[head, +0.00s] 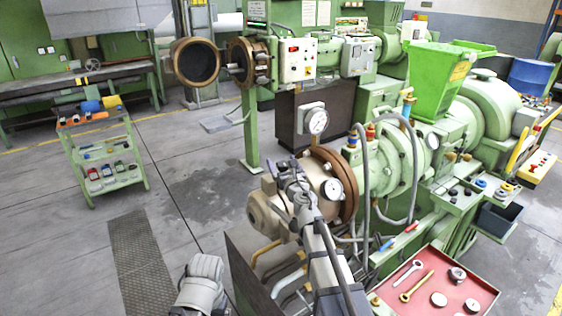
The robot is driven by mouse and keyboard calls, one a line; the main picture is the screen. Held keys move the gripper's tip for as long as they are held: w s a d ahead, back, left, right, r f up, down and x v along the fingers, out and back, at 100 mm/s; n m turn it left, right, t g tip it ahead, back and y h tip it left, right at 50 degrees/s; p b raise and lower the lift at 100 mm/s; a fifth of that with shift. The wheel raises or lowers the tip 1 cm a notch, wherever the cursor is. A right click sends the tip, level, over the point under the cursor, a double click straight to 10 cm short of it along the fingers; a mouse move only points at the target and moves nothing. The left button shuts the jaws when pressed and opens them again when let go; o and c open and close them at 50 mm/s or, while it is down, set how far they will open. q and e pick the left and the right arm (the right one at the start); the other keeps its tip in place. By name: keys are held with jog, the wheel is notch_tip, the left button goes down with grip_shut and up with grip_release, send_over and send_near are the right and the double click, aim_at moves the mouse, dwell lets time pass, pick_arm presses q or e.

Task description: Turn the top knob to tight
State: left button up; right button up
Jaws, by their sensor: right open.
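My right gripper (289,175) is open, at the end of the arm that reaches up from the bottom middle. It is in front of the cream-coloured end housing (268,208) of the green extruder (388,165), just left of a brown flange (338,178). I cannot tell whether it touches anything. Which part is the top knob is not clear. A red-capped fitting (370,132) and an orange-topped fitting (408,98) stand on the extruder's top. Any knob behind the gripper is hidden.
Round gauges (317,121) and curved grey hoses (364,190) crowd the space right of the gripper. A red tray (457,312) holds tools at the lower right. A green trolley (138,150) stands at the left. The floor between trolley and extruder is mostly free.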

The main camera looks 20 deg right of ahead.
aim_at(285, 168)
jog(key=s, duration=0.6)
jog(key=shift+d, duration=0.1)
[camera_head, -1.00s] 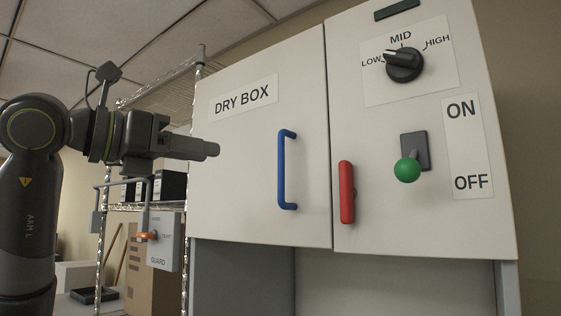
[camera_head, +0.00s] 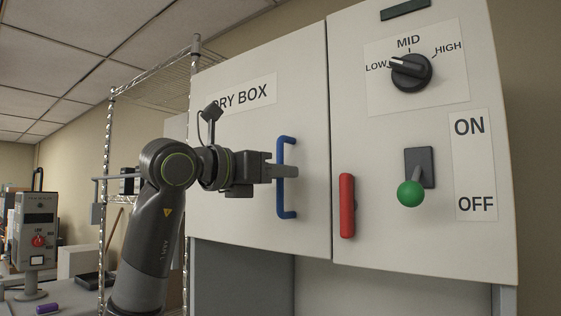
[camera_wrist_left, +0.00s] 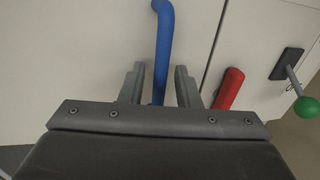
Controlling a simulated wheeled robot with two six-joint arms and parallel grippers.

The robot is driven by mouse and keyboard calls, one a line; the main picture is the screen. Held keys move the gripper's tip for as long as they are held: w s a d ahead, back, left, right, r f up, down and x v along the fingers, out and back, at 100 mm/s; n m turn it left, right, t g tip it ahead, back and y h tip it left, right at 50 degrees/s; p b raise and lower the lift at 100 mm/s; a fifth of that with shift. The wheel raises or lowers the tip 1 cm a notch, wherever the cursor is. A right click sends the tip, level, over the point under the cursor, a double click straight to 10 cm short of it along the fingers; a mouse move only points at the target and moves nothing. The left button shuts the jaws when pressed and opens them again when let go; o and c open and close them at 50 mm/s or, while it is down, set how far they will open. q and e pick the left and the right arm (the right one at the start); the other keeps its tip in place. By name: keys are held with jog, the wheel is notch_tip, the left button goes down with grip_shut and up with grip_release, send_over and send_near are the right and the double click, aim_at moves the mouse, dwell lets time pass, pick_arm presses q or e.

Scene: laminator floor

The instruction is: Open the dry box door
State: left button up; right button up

PROBLEM STATEMENT:
Copy every record above exactly, leaving out the pictures.

OUTPUT FOR THIS EXERCISE:
[head, +0.00s] 
The robot is driven by mouse and keyboard calls, one a line; the main picture is the screen. Held keys move the gripper's tip for as long as they are held: w s a d ahead, back, left, right, r f up, down and x v along the fingers, out and back, at 100 mm/s; n m turn it left, right, t g tip it ahead, back and y h tip it left, right at 50 degrees/s; p b raise and lower the lift at 100 mm/s; a fifth of that with shift. The wheel raises or lowers the tip 1 cm a notch, wherever the cursor is. A right click sends the tip, level, over the point under the cursor, a double click straight to 10 cm short of it along the fingers; a mouse move only points at the target and moves nothing. The left button shuts the jaws when pressed and opens them again when let go; o and c open and close them at 50 mm/s or, while it is down, set how far they will open. q and e pick the left and the right arm (the right one at the start); the other keeps its tip in place. By name: keys are held with jog, the wheel is notch_tip, the left button goes down with grip_shut and up with grip_release, send_over and send_near are the right and the double click, aim_at moves the mouse, dwell lets time pass, pick_arm presses q or e.

Task description: Turn the top knob to tight
State: left button up; right button up
Jaws, by their sensor: right open.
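My right gripper (289,175) is open, at the end of the arm that reaches up from the bottom middle. It is in front of the cream-coloured end housing (268,208) of the green extruder (388,165), just left of a brown flange (338,178). I cannot tell whether it touches anything. Which part is the top knob is not clear. A red-capped fitting (370,132) and an orange-topped fitting (408,98) stand on the extruder's top. Any knob behind the gripper is hidden.
Round gauges (317,121) and curved grey hoses (364,190) crowd the space right of the gripper. A red tray (457,312) holds tools at the lower right. A green trolley (138,150) stands at the left. The floor between trolley and extruder is mostly free.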

The main camera looks 20 deg right of ahead.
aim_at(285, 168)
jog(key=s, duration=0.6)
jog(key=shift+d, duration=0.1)
[camera_head, -1.00s] 
[camera_head, +0.00s] 
[camera_wrist_left, +0.00s] 
Controlling a simulated wheeled robot with two six-joint arms and parallel grippers.

The robot is driven by mouse and keyboard calls, one a line; the main picture is the screen. Held keys move the gripper's tip for as long as they are held: w s a d ahead, back, left, right, r f up, down and x v along the fingers, out and back, at 100 mm/s; n m turn it left, right, t g tip it ahead, back and y h tip it left, right at 50 degrees/s; p b raise and lower the lift at 100 mm/s; a fifth of that with shift. The wheel raises or lowers the tip 1 cm a notch, wherever the cursor is. A right click sends the tip, level, over the point under the cursor, a double click straight to 10 cm short of it along the fingers; a mouse move only points at the target and moves nothing. The left button shuts the jaws when pressed and opens them again when let go; o and c open and close them at 50 mm/s or, while it is down, set how far they will open. q and e pick the left and the right arm (the right one at the start); the other keeps its tip in place. By name: keys are held with jog, the wheel is notch_tip, the left button goes down with grip_shut and up with grip_release, send_over and send_near are the right and the double click, aim_at moves the mouse, dwell lets time pass, pick_arm presses q or e.

Scene: laminator floor

The instruction is: Open the dry box door
State: left button up; right button up

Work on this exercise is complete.